Lista **** Segundo o secretário, o GT deve fazer “o dimensionamento dos investimentos necessários para a promoção da economia circular, da reciclagem e de novos modelos de negócios, assim como mais linhas de cooperação e capacitação, desde a avaliação de riscos e impactos da poluição, aditivos e químicos de preocupação, assim como capacitação e transferência de tecnologias para o fomento da reciclagem, do ecodesign, da reutilização e do refil”.

De acordo com o conselheiro da ONU e presidente da ISWA (International Solid Waste Association), Carlos da Silva Filho, “todas as expectativas estão nesses grupos de trabalho, para que se encontrem alternativas de financiamento aceitáveis pela plenária, e o acordo fique de pé”.

Para ele, caso essas negociações sobre financiamento não avancem, “teremos novamente uma lista de desejos no papel que não vão acontecer na prática”.

O tratado deve ser o maior pacto ambiental do planeta desde o acordo climático de Paris de 2015.

O consumo global de plástico quadruplicou nos últimos 30 anos, segundo dados da OCDE (Organização para a Cooperação e o Desenvolvimento Econômico). Essa produção deve dobrar até 2050, o que pode concretizar a previsão de que, se nada for feito, neste ano haverá mais plástico do que peixe no mundo. A taxa global de reciclagem de plástico é de apenas 9%.
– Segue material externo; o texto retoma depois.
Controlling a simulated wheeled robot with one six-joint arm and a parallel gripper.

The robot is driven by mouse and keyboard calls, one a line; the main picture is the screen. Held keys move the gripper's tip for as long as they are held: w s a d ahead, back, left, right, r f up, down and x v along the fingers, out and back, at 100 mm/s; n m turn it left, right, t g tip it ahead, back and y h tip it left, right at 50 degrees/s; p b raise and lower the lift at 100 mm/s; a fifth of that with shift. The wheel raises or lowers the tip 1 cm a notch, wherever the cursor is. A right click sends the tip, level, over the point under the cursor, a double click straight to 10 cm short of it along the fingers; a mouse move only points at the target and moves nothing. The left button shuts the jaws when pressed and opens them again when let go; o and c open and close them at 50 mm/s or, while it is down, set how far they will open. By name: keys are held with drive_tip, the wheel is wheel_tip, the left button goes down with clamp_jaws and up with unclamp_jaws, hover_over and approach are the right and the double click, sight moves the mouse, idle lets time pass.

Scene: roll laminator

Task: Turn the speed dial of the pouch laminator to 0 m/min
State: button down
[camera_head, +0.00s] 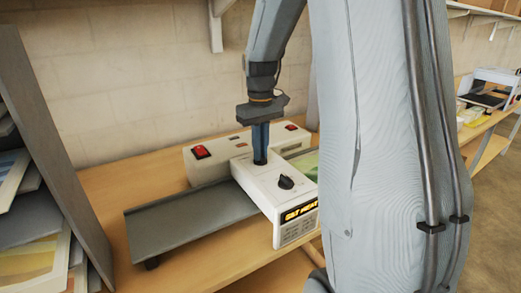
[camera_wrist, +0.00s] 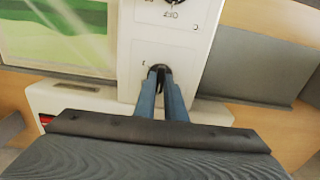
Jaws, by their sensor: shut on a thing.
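The white pouch laminator (camera_head: 262,198) stands on the wooden bench, its control box towards the front. My gripper (camera_head: 260,160) points straight down at the rear of the box's top. In the wrist view my gripper (camera_wrist: 161,74) is shut on a small black dial (camera_wrist: 158,67), which the fingers largely cover. Its pointer and scale cannot be read. A second black dial (camera_head: 286,182) sits uncovered nearer the front of the box; it also shows at the top edge of the wrist view, beside small upside-down print. I cannot read which dial is labelled speed.
A grey tray (camera_head: 180,222) extends left of the control box, and a green sheet (camera_wrist: 60,30) lies on its other side. Red switches (camera_head: 200,152) sit on the rear white housing. A shelf panel (camera_head: 55,150) stands at the left; a wall is behind.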

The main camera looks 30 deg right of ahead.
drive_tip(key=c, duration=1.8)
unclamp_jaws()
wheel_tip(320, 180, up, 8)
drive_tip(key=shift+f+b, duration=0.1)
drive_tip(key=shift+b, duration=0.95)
Apesar das evidências, a discussão sobre redução da produção de plástico é o ponto mais contencioso das negociações, polarizada por dois grupos de países.

De um lado, os 66 que compõem a chamada High Ambition Coalition, liderada pela União Europeia, querem reduzir a produção global de plástico. De outro, países produtores de petróleo, do qual o plástico é um derivado, como Rússia, Irã, Índia, China e Arábia Saudita, se opõem a qualquer limite de produção.
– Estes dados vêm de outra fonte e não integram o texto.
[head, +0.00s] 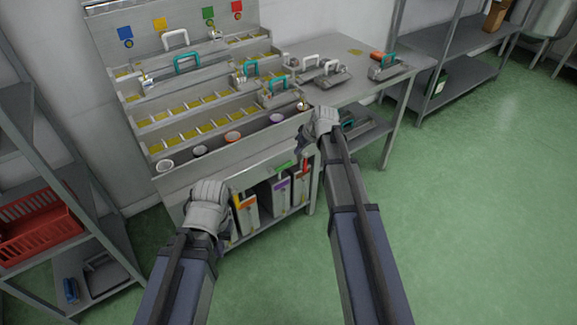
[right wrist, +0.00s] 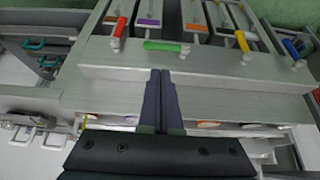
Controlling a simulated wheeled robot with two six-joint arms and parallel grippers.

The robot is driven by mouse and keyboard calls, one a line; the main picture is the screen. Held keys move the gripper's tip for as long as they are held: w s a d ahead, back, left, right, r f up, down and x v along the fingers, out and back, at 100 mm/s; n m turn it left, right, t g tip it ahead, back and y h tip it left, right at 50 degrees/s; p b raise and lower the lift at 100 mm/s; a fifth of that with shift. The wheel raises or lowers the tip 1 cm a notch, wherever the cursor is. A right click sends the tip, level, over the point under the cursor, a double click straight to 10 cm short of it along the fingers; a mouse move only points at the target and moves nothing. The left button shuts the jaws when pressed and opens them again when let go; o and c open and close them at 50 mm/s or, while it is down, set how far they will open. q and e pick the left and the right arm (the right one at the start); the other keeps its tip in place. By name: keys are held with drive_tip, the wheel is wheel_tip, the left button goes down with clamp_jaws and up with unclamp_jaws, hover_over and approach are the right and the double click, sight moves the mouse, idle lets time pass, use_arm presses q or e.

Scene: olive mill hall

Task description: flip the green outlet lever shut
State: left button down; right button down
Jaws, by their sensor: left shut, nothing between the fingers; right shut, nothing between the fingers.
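The green outlet lever (right wrist: 165,46) lies sideways along the front edge of the bench in the right wrist view. It shows as a small green bar in the head view (head: 284,168). My right gripper (right wrist: 160,72) is shut and empty, its fingertips just short of the green lever, with a small apparent gap. In the head view the right gripper (head: 304,146) is at the bench's front right. My left gripper (head: 206,208) is shut at the front left of the bench; its fingertips are mostly hidden behind the hand.
A red lever (right wrist: 118,32), a yellow lever (right wrist: 242,42) and a blue lever (right wrist: 291,50) sit along the same edge. Several tagged cans (head: 246,212) stand below. A side table (head: 395,82) is at right, a red crate (head: 38,228) at left. The green floor at right is clear.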

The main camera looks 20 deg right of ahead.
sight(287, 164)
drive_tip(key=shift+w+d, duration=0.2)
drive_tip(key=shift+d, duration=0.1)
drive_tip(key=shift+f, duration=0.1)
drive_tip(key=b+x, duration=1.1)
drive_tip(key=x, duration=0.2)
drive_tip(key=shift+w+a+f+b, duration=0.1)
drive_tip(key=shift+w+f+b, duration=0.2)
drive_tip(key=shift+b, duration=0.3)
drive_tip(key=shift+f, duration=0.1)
“Este é um tratado complexo porque o tema plástico envolve muitos interesses”, avalia Lara Iwanicki, da ONG Oceana. “Há desde as petroquímicas e grandes marcas que embalam seus produtos em plástico até consumidores e a comunidade científica, preocupados com o plástico no mar ou o microplástico no corpo humano. Há ainda países pequenos que não produzem plástico, mas dependem do turismo e recebem esse lixo em suas praias por conta da dinâmica das correntes marinhas.”
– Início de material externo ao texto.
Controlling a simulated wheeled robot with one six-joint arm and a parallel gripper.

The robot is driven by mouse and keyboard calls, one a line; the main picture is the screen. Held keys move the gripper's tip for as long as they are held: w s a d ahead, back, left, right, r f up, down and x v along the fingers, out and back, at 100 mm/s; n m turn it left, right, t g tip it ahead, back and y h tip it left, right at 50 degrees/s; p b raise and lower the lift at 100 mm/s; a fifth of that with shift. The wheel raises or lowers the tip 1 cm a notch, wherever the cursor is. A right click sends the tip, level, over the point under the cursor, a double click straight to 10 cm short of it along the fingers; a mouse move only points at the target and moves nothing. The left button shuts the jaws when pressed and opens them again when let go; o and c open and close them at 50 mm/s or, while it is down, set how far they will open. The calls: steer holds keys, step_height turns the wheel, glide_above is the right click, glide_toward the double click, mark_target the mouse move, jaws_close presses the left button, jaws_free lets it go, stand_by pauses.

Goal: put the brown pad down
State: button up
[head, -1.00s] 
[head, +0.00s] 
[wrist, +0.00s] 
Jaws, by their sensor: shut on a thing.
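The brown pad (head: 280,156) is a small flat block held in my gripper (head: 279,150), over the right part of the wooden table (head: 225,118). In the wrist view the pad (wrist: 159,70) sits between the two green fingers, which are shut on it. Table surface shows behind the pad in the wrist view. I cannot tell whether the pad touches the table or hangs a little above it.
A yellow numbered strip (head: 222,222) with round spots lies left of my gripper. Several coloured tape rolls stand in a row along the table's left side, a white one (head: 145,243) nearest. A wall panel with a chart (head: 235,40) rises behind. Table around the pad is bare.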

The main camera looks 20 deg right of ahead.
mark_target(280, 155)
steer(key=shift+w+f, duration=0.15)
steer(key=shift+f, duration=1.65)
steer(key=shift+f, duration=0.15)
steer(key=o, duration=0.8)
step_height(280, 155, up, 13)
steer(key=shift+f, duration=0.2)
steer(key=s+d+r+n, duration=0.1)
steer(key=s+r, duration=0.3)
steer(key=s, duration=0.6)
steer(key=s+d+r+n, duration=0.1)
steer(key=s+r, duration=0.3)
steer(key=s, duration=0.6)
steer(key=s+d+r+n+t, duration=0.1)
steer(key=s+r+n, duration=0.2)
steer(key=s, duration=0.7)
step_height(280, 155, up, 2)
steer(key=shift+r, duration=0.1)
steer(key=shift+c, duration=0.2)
Luísa Santiago, diretora da Fundação Ellen MacArthur, que liderou em 2018 um acordo voluntário com 20% das empresas que usam plástico em suas embalagens, o Compromisso Global para uma Nova Economia do Plástico, admite que há limites nesse tipo de arranjo eletivo.

“Compromissos voluntários não vão acabar com a poluição plástica, mas são importantes para determinar caminhos para a indústria. O debate cresceu tanto que se tornou global e apontou para a necessidade de mecanismos juridicamente vinculantes”, afirma.

Para Santiago, um dos resultados desse processo foi a formação de uma coalizão de empresas em prol do Tratado Global Contra a Poluição Plástica, com gigantes como Unilever, PepsiCo, Coca-cola, Carrefour, Nestlè e L’Oreal.

Um dos vetores da coalizão, avalia, é a complexidade que essas indústrias têm por serem multinacionais. “As leis e regulações são diferentes em cada país. Então, criar regras do jogo que funcionem em todo o mundo é uma coisa que a indústria vê com ótimos olhos, mesmo que isso signifique ter que investir em determinados mercados para poder se ajustar.”

Ainda assim, o professor da Unifesp (Universidade Federal de São Paulo) e pesquisador de poluição plástica Ítalo Braga avalia que o tratado deve resultar em algo menos ambicioso do que se pretendia.

“A produção cresce exponencialmente enquanto a capacidade de reciclagem engatinha a passos lentos. E, quando se fala em redução de produção, não se trata de banimento do plástico, mas de uma parcela daqueles de uso único de que aparentemente a gente pode prescindir”, afirma.

Para o presidente da Abiplast (Associação Brasileira da Indústria do Plástico), Paulo Teixeira, é preciso desenvolver uma régua para determinar o que é ou não desnecessário e o que é ou não problemático, e não só para o plástico. Ele usa como exemplo a famigerada sacola plástica descartável.

“Proibir a sacola tem impacto na varrição das cidades e no orçamento das famílias das classes C e D, que terão de comprar sacos de lixo mais caros”, argumenta.

Teixeira lembra que o banimento de sacolas plásticas muitas vezes levou a sua substituição por versões oxibiodegradáveis, que são de plástico comum com um químico a mais que acelera seu processo de degradação, formando microplásticos.

“É preciso saber o que vai ser substituído e por qual material, para não deixar brechas”, diz ele, para quem o tratado não contempla um debate que julga fundamental. “A gente está perdendo a oportunidade de discutir o nosso modelo de consumo e de produção, porque a poluição é um pouco sobre isso.”